Over the past year, I’ve become more involved with church than I’ve ever been in my life. To clarify, by involved, I mean that I am consciously putting effort into growing my relationship with God. It’s hard to believe that the bare minimum was ever enough for me. Because, if I try to give God lackluster energy, I feel it and my spirit doesn’t accept it. He wants more.
So, I’ve sat in church. I’ve taken notes. I’ve listened to the choir. I’ve gone to Bible study. I’ve fellowshipped with likeminded believers. What now?
A big thing that I’m always reminded of is that you need to be about that action if you’re rockin’ with God. He’s not interested in you just “looking the part”; He wants you to apply what you learn from all the wonderful sources he’s put on this earth to pour into you, to pour into others. I’m a scenario user so I’ll put it like this: what’s the use of going to the gas station to fill up and then you walk home instead of using your car? It makes absolutely no sense, especially with the current ridiculous gas prices. Lol. Why would we spend our time and sit in church and not apply what we’ve learned?
Do not merely listen to the word, and so deceive yourselves. Do what it says. Anyone who listens to the word but does not do what it says is like someone who looks at his face in a mirror and, after looking at himself, goes away and immediately forgets what he looks like. But whoever looks intently into the perfect law that gives freedom, and continues in it—not forgetting what they have heard, but doing it—they will be blessed in what they do.
Going through the motions of going to church, Bible study, spiritual conferences, reading the Bible, and doing devotionals is all great. God is pleased with the effort, but at some point, you have to take it up a notch. Each day you need to be making sure that God is all up and through your thoughts and actions. When I’m navigating through everyday life, applying what I’ve learned through these various spiritual avenues really saves me, and others, if we’re being honest. Whether it be practicing grace to myself and others, being slow to anger, or sticking to my celibacy, the Word is where I go to ensure that I am not just talking about it, but also walking it out. I walk it out for myself as well as others who are watching me. I want to always live by example, as I believe that is the best teaching/learning tool.

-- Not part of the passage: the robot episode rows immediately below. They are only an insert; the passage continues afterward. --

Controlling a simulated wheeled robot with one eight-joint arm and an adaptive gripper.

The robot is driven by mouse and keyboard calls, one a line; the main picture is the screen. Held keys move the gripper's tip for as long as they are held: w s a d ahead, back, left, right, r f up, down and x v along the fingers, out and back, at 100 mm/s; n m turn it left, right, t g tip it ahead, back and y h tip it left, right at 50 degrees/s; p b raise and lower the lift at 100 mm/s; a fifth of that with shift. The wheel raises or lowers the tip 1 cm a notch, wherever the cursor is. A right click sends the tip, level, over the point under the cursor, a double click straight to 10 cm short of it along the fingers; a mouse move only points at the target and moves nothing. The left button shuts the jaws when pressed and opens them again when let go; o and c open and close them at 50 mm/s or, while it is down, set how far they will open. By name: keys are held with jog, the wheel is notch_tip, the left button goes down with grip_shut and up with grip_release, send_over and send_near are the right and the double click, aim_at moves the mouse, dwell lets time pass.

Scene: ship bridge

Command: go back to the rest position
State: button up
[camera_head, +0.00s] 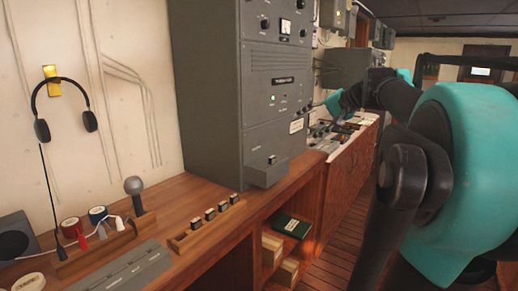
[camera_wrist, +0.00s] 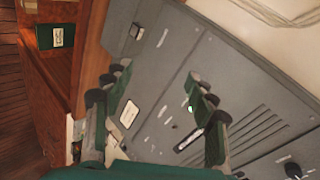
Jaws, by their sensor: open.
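My arm, black and teal, fills the right side of the head view and reaches back along the far counter. Its gripper end is not clear there. In the wrist view my gripper (camera_wrist: 160,90) shows two green-padded fingers set wide apart with nothing between them. Behind the fingers in that view is the front of the grey equipment cabinet (camera_wrist: 155,55). I cannot tell the distance from the fingertips to it. The same cabinet (camera_head: 215,80) stands upright on the wooden desk in the head view.
The wooden desk (camera_head: 205,190) carries a grey microphone (camera_head: 134,188), a wooden rack with small blocks (camera_head: 205,224) and a grey panel (camera_head: 110,270). Headphones (camera_head: 65,105) hang on the wall. A green book (camera_head: 292,226) lies on the shelf below. The plank floor (camera_head: 318,262) is clear.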

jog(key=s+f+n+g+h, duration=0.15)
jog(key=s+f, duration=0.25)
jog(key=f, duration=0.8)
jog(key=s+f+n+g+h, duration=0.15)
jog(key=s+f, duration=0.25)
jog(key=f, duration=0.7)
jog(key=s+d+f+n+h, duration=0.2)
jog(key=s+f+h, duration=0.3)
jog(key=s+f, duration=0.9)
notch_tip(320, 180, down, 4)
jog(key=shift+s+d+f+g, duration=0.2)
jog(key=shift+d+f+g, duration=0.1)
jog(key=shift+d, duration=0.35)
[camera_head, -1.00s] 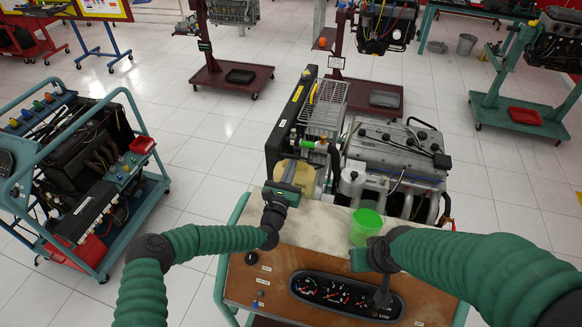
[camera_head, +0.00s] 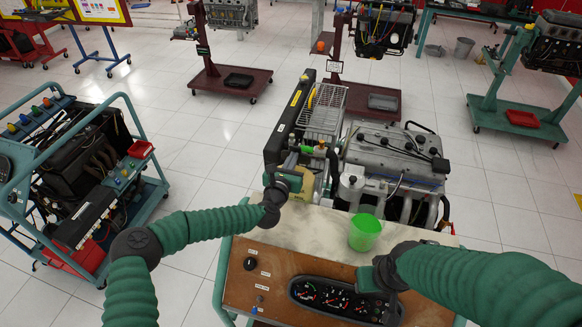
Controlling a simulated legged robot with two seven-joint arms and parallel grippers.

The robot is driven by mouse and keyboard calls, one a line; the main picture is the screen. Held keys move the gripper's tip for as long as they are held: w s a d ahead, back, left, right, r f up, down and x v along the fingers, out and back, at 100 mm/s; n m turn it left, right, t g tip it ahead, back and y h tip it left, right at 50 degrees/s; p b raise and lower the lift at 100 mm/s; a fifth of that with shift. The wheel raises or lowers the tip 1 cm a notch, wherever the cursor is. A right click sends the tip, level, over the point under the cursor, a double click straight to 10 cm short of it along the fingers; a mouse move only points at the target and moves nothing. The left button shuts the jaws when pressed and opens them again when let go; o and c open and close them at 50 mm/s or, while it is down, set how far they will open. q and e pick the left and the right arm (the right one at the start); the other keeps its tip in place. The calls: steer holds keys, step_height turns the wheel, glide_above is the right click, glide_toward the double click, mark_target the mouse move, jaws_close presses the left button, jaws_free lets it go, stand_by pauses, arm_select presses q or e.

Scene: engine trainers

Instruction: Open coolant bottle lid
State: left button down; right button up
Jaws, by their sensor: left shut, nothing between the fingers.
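The coolant bottle (camera_head: 306,184), a yellowish tank, stands at the left front of the engine trainer, behind the pale worktop. My left gripper (camera_head: 290,161) is at the bottle's upper left side and covers part of it. Its fingers are shut with nothing seen between them. The lid cannot be made out clearly; the gripper and nearby parts crowd the bottle's top. My right gripper (camera_head: 378,277) is low over the dashboard panel, far from the bottle, and its fingers are too dark to read.
A green cup (camera_head: 364,231) stands on the pale worktop (camera_head: 310,226). The gauge cluster (camera_head: 343,299) is in front. The radiator with its grille (camera_head: 323,112) and the engine (camera_head: 395,150) stand close behind the bottle. Another trainer (camera_head: 85,180) is at left, with open floor between.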

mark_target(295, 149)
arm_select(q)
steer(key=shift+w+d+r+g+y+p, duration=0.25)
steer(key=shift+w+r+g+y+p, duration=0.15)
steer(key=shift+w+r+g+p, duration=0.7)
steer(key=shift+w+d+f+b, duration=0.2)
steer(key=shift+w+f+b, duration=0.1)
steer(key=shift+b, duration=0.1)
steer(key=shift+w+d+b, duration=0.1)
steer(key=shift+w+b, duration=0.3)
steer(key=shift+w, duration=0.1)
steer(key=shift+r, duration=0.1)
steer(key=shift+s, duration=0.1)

But can I be real right quick?
For the past couple of weeks, I haven’t been feeling it. You know how they say “When it rains, it pours.”? MAN. Last week was a perfect depiction. I felt like I was being attacked from all angles and, the worst part about it was, I feel like I’m closer to God than I’ve ever been. I’m in my Word. I’m constantly talking to God. So I had this temper tantrum moment. WHAT AM I DOING THIS FOR? WHAT’S THE POINT? I might as well go live life like I want to, since my life is in shambles anyway. Luckily, my tantrums come to an end and I get back to my logical self. God still wants us to apply His Word while we’re in our storms, even more-so than when things are going well. It shows Him that, even during hard times, He is at the forefront of my mind and heart.
This is my 10th post on The Ki Component. Wow! I can’t believe I’ve been this consistent with it. However, I do believe that God has put it on my heart to try and reach people in a way that wasn’t originally comfortable for me. I thank God for being uncomfortable during growth. I thank God for opening my heart to be more receptive and less resistant to Him. Thank you for a shift from “Do I have to?” to a “Yes sir.”